On Monday a slight distraction came in the announcement of the plan for the funeral ceremonies. After much discussion, it had been decided that a public funeral should be held in Washington, and that the body should then lie in state for brief periods at each of the larger cities on the way to Springfield, whither it was to be taken for burial. The necessity of at once beginning preparations for the reception of the funeral party furnished the first real relief to the universal grief which had paralyzed the country.
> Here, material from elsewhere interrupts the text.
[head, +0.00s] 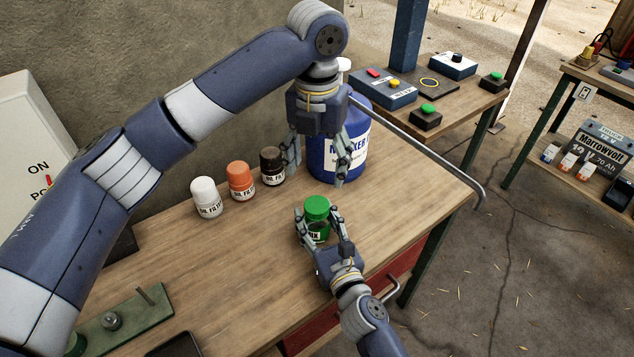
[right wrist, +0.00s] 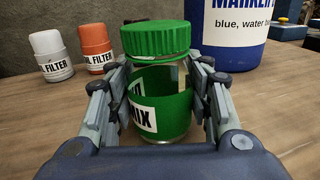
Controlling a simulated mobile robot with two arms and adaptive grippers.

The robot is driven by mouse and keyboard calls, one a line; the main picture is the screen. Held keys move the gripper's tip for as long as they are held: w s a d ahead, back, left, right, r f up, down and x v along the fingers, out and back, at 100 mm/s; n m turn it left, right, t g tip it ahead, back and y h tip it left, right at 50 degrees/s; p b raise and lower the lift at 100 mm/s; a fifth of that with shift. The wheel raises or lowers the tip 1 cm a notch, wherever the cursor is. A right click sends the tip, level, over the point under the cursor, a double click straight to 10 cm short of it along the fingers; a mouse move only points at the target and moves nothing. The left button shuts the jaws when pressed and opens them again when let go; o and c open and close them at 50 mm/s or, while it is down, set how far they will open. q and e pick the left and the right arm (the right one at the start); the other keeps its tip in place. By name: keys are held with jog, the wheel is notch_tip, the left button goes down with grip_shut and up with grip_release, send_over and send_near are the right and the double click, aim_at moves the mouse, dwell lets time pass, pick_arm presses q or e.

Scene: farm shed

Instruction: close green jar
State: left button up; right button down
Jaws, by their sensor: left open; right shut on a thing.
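The green jar (head: 319,232) stands upright on the wooden table, a clear jar with a green label reading MIX. My right gripper (head: 323,222) is shut on the jar's body, one finger on each side, below the lid. My left gripper (head: 318,168) is open and empty, pointing down above and behind the jar, in front of the blue container.
A large blue marker container (head: 352,150) stands close behind the jar. White (head: 206,197), orange (head: 241,181) and dark (head: 272,166) oil filter bottles stand in a row to the left. A green plate with a peg (head: 125,320) lies at the front left. The table's middle is clear.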

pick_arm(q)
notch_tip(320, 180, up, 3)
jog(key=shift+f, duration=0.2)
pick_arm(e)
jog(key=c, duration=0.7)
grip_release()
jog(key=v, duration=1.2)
The dead President had lain in an upper chamber of the White House from the time of his removal there on Saturday morning until Tuesday morning, when he was laid under a magnificent catafalque in the center of the great East Room. Although there were in Washington many citizens who sympathized with the South, although the plot for assassination had been developed there, yet no sign appeared of any feeling but grief and indignation. It is said that there were not fifty houses in the city that were not draped in black, and it seemed as if every man, woman, and child were seeking some souvenir of the tragedy. A child was found at the Tenth Street house staining bits of soft paper with the half-dried blood on the steps. Fragments of the stained linen from the bed on which the President died were passed from hand to hand; locks of the hair cut away by the surgeons were begged; his latest photograph, the papers of the day, programmes of the funeral, a hundred trivial relics were gathered together, and are treasured to-day by the original owners or their children. They

“dip their napkins in his sacred blood;

Yea, beg a hair of him for memory,

And, dying, mention it within their wills,

Bequeathing it, as a rich legacy.

Unto their issue.”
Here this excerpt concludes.